• **Entries from a robot dataset**:
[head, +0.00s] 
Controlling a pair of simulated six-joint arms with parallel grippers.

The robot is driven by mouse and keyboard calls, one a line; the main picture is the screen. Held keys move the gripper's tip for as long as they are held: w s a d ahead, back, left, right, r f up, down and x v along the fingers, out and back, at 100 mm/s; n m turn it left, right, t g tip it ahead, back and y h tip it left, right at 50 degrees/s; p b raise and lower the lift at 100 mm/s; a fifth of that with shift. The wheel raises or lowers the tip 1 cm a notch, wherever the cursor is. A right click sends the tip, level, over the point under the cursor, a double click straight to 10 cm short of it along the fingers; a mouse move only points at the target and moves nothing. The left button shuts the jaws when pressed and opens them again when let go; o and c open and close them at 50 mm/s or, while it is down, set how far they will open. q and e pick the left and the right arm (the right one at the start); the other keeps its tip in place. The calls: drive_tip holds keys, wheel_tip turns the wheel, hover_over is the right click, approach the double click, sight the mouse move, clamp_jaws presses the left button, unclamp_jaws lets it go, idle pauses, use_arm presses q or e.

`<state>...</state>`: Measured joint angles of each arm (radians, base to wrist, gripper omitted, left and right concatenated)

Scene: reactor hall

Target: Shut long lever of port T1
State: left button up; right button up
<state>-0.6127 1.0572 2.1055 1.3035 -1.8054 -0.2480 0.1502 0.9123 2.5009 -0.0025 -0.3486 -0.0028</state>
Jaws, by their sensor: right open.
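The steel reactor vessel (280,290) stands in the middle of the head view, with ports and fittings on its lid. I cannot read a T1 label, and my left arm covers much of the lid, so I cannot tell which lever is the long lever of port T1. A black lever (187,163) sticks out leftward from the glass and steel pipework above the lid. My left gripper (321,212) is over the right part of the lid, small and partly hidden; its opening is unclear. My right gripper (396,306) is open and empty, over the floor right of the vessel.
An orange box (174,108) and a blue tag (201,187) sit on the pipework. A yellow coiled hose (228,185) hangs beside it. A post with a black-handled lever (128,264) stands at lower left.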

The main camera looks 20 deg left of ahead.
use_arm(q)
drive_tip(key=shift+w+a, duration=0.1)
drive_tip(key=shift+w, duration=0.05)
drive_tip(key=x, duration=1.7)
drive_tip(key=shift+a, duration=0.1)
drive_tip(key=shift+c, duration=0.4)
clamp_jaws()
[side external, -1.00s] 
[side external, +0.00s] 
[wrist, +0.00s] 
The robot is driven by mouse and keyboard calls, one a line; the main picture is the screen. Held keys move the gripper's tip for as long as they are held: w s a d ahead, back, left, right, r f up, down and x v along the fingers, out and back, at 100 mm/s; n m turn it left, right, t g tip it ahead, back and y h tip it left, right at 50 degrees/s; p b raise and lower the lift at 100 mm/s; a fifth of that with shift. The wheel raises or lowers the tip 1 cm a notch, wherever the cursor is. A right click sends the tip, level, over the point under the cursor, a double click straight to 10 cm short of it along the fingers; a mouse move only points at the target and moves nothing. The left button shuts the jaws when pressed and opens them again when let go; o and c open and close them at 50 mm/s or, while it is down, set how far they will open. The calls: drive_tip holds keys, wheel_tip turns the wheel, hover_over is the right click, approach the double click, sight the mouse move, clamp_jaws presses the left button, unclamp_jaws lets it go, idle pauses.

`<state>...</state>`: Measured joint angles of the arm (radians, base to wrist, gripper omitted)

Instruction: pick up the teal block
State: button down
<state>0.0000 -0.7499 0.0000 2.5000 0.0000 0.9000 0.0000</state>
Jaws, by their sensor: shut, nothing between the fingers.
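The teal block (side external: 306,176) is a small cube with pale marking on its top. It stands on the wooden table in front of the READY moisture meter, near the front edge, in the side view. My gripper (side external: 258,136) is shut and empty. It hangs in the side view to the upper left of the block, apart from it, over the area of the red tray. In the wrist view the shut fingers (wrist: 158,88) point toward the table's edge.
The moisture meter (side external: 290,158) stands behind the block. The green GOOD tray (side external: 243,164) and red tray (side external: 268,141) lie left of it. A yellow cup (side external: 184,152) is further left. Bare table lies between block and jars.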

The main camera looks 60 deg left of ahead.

• **Challenge**: Copy the material above back out, exactly as written.

• **Response to the task**:
[head, +0.00s] 
Controlling a pair of simulated six-joint arms with parallel grippers.

The robot is driven by mouse and keyboard calls, one a line; the main picture is the screen. Held keys move the gripper's tip for as long as they are held: w s a d ahead, back, left, right, r f up, down and x v along the fingers, out and back, at 100 mm/s; n m turn it left, right, t g tip it ahead, back and y h tip it left, right at 50 degrees/s; p b raise and lower the lift at 100 mm/s; a fifth of that with shift. The wheel raises or lowers the tip 1 cm a notch, wherever the cursor is. A right click sends the tip, level, over the point under the cursor, a double click straight to 10 cm short of it along the fingers; a mouse move only points at the target and moves nothing. The left button shuts the jaws when pressed and opens them again when let go; o and c open and close them at 50 mm/s or, while it is down, set how far they will open. q and e pick the left and the right arm (the right one at the start); the other keeps its tip in place. The calls: drive_tip holds keys, wheel_tip turns the wheel, hover_over is the right click, approach the double click, sight the mouse move, clamp_jaws presses the left button, unclamp_jaws lets it go, idle pauses, use_arm presses q or e.

`<state>...</state>`: Measured joint angles of each arm (radians, base to wrist, gripper omitted, left and right concatenated)

Scene: reactor hall

Target: Shut long lever of port T1
State: left button up; right button up
<state>-0.6127 1.0572 2.1055 1.3035 -1.8054 -0.2480 0.1502 0.9123 2.5009 -0.0025 -0.3486 -0.0028</state>
Jaws, by their sensor: right open.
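The steel reactor vessel (280,290) stands in the middle of the head view, with ports and fittings on its lid. I cannot read a T1 label, and my left arm covers much of the lid, so I cannot tell which lever is the long lever of port T1. A black lever (187,163) sticks out leftward from the glass and steel pipework above the lid. My left gripper (321,212) is over the right part of the lid, small and partly hidden; its opening is unclear. My right gripper (396,306) is open and empty, over the floor right of the vessel.
An orange box (174,108) and a blue tag (201,187) sit on the pipework. A yellow coiled hose (228,185) hangs beside it. A post with a black-handled lever (128,264) stands at lower left.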

The main camera looks 20 deg left of ahead.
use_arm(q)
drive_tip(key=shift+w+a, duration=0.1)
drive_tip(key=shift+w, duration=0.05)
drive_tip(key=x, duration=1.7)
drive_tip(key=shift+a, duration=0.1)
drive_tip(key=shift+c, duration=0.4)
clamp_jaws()
[side external, -1.00s] 
[side external, +0.00s] 
[wrist, +0.00s] 
The robot is driven by mouse and keyboard calls, one a line; the main picture is the screen. Held keys move the gripper's tip for as long as they are held: w s a d ahead, back, left, right, r f up, down and x v along the fingers, out and back, at 100 mm/s; n m turn it left, right, t g tip it ahead, back and y h tip it left, right at 50 degrees/s; p b raise and lower the lift at 100 mm/s; a fifth of that with shift. The wheel raises or lowers the tip 1 cm a notch, wherever the cursor is. A right click sends the tip, level, over the point under the cursor, a double click straight to 10 cm short of it along the fingers; a mouse move only points at the target and moves nothing. The left button shuts the jaws when pressed and opens them again when let go; o and c open and close them at 50 mm/s or, while it is down, set how far they will open. The calls: drive_tip holds keys, wheel_tip turns the wheel, hover_over is the right click, approach the double click, sight the mouse move, clamp_jaws presses the left button, unclamp_jaws lets it go, idle pauses.

`<state>...</state>`: Measured joint angles of the arm (radians, base to wrist, gripper omitted)

Instruction: pick up the teal block
State: button down
<state>0.0000 -0.7499 0.0000 2.5000 0.0000 0.9000 0.0000</state>
Jaws, by their sensor: shut, nothing between the fingers.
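The teal block (side external: 306,176) is a small cube with pale marking on its top. It stands on the wooden table in front of the READY moisture meter, near the front edge, in the side view. My gripper (side external: 258,136) is shut and empty. It hangs in the side view to the upper left of the block, apart from it, over the area of the red tray. In the wrist view the shut fingers (wrist: 158,88) point toward the table's edge.
The moisture meter (side external: 290,158) stands behind the block. The green GOOD tray (side external: 243,164) and red tray (side external: 268,141) lie left of it. A yellow cup (side external: 184,152) is further left. Bare table lies between block and jars.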

The main camera looks 60 deg left of ahead.

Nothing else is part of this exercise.